Any assets that are determined to be unrecoverable are written down to their fair value. In addition to this annual
test, these assets and all other long lived assets are tested for impairment upon an indicator of potential
impairment. The Company recorded impairment charges related to customer contracts and other intangibles as
described in Note 3.
Inventory
Inventories are stated at lower of cost or market and consist primarily of POS terminals, forms and
envelopes. The cost of inventory is determined using average cost for POS terminals and first-in first-out
(“FIFO”) for forms.
Investment Securities
The Company’s current settlement assets include short-term, liquid investments, primarily money market
funds, discounted commercial paper, and corporate bonds. The Company’s long-term settlement assets are
comprised of student loan auction rate securities (“SLARS”) and corporate bonds. Additionally, the Company
maintains investments in marketable and non-marketable securities, chiefly equity securities held for strategic
purposes, the majority of which are carried at cost and included in the “Other current assets” and “Other long-
term assets” line items of the Consolidated Balance Sheets. The specific identification method is used to
determine the cost basis of securities sold. At December 31, 2009 and 2008, all of the debt and equity securities
included in the above noted investments, except cost method investments, were classified as available-for-sale.

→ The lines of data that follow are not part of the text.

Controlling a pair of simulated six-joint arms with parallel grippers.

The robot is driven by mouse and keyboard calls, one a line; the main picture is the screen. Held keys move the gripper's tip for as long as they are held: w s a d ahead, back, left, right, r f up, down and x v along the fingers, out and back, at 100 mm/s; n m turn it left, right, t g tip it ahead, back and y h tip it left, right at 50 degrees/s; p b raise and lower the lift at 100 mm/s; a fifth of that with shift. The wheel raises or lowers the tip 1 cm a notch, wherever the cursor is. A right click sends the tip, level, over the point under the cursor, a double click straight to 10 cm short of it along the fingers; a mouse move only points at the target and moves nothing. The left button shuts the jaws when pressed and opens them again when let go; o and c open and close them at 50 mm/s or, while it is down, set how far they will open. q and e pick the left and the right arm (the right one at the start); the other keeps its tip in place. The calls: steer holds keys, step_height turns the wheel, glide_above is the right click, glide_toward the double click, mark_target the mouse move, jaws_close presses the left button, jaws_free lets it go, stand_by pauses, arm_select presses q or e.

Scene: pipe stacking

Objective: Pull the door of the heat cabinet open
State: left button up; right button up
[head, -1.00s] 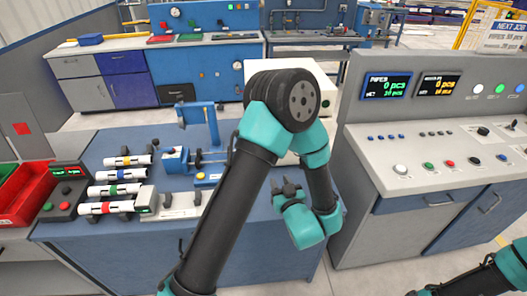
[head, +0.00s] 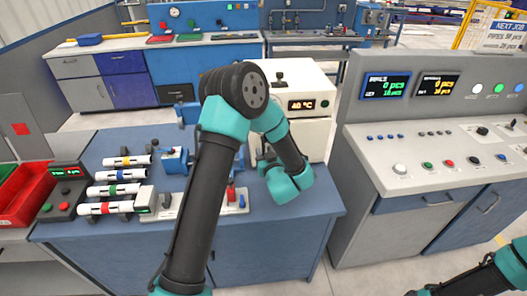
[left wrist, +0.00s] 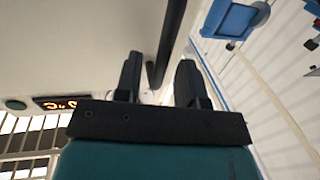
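The heat cabinet (head: 312,82) is a cream box at the back of the blue bench, with an orange 40 °C display. My left arm covers much of its front in the head view. In the left wrist view the pale cabinet front (left wrist: 70,50) fills the upper left, and a dark bar handle (left wrist: 172,35) stands out from it. My left gripper (left wrist: 158,82) is open, its two fingers apart with the bar between them as seen there. I cannot tell whether they touch it. The door looks shut. My right gripper is out of view.
White pipes with coloured bands (head: 118,190) lie in a rack on the left of the bench, beside a red bin (head: 28,195). A control console (head: 440,150) stands to the right.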

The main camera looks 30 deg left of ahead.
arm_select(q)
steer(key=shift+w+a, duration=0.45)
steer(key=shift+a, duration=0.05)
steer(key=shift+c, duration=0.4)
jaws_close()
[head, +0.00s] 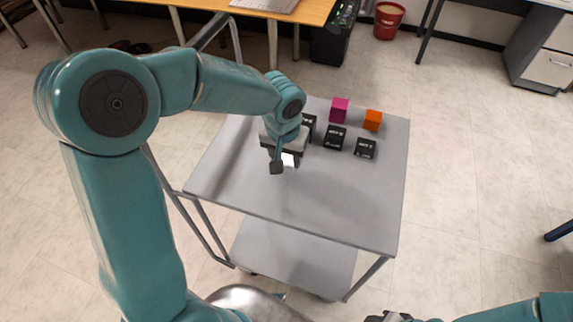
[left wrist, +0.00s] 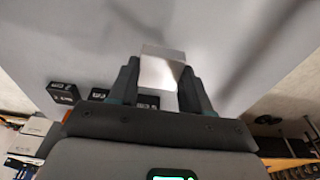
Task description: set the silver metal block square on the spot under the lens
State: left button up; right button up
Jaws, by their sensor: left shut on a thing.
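My left gripper (head: 286,163) reaches over the grey cart top and is shut on the silver metal block (head: 289,159). In the left wrist view the block (left wrist: 161,70) sits between the two dark fingers (left wrist: 160,90), its pale face showing. The fingers hide part of its sides. I cannot tell whether the block touches the cart top or hangs just above it. Part of my right gripper (head: 388,317) shows at the bottom edge of the head view, and its fingers are not clear. The lens and the spot under it are not in view.
The grey cart (head: 345,205) carries several black labelled boxes, such as this one (head: 365,148), a magenta cube (head: 339,110) and an orange cube (head: 372,120) at its far side. The cart's near part is clear. A wooden table (head: 235,5) and a red bin (head: 388,20) stand beyond.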

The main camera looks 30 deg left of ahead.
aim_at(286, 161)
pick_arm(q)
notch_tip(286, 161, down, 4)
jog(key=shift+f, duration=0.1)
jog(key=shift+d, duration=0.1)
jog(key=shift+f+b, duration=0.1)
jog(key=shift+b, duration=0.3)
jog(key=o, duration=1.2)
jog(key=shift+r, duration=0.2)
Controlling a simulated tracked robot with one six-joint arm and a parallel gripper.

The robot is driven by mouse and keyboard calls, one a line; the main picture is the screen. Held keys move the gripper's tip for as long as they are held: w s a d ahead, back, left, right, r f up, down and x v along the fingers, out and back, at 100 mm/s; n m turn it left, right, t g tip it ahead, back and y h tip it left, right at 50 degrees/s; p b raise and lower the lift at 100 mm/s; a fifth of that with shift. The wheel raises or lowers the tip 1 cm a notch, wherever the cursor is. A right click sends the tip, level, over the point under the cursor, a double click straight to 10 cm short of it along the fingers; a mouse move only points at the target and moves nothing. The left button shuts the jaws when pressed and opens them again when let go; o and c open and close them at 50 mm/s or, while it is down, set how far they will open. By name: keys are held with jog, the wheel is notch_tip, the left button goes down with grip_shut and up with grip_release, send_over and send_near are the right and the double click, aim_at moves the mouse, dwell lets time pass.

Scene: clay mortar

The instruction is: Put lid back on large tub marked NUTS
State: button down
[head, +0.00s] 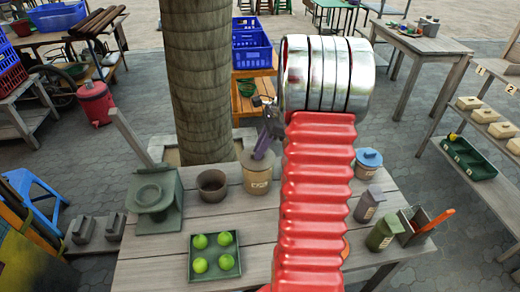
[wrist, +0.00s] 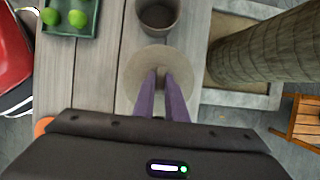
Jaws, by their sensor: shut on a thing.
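A tan tub (head: 257,183) with a small label stands on the grey plank table, right of a dark brown pot. The label is too small to read surely. A round beige lid (wrist: 132,85) shows from above in the wrist view, under my fingers. In the head view it lies at the tub's mouth; I cannot tell whether it is fully seated. My gripper (head: 262,154) points down with purple fingers. In the wrist view its fingertips (wrist: 161,74) are close together at the lid's centre, shut on the lid's grip, which they mostly hide.
The brown pot (head: 212,186) stands close left of the tub. A green tray (head: 193,268) with several green fruits is in front. A tree trunk (head: 202,80) rises behind. A blue-lidded pot (head: 367,164) and two canisters stand right, beyond my red arm, which hides the table's middle.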

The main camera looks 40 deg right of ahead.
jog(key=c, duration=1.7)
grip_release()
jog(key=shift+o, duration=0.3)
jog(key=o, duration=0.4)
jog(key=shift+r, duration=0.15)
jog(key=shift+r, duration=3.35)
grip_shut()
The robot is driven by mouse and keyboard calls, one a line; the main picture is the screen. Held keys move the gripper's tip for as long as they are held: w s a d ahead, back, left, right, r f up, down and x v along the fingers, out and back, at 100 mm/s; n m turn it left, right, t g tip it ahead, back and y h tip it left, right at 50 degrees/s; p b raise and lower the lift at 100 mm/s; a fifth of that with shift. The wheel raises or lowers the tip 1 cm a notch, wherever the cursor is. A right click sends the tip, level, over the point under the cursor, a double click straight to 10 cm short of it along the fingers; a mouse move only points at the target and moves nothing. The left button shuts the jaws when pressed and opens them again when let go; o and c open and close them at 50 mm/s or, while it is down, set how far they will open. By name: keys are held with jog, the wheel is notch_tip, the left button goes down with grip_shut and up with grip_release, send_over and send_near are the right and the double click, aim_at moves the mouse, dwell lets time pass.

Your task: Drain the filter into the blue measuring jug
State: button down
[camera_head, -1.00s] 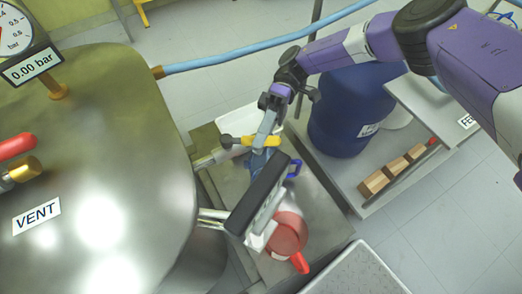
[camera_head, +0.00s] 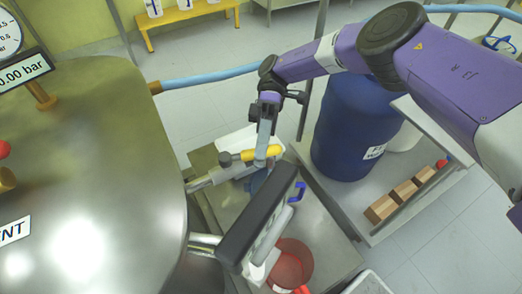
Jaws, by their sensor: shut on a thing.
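A large steel vessel (camera_head: 95,170), which looks like the filter, fills the left side. A metal drain pipe with a valve (camera_head: 218,174) sticks out of its side, with a yellow lever handle (camera_head: 240,155) on top. My gripper (camera_head: 263,153) reaches down from above and is shut on the yellow handle. The blue measuring jug (camera_head: 259,183) stands below the valve outlet, its blue handle (camera_head: 297,193) toward the right. The jug is largely hidden by the valve and a dark panel, so its contents cannot be seen.
The dark panel (camera_head: 262,213) juts out beside the vessel. A blue drum (camera_head: 350,125) and wooden blocks (camera_head: 404,191) stand on a platform at right. A white tray (camera_head: 235,145) lies behind the valve.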

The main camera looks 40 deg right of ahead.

Unrealized gains and losses on these investments are included as a separate component of OCI, net of any related
tax effect. The Company assesses marketable securities for impairment quarterly. Cost method investments are
also evaluated quarterly to determine whether an event or change in circumstance has occurred in that period that
may have a significant adverse effect on the fair value and, if practicable to do so, the fair value is estimated.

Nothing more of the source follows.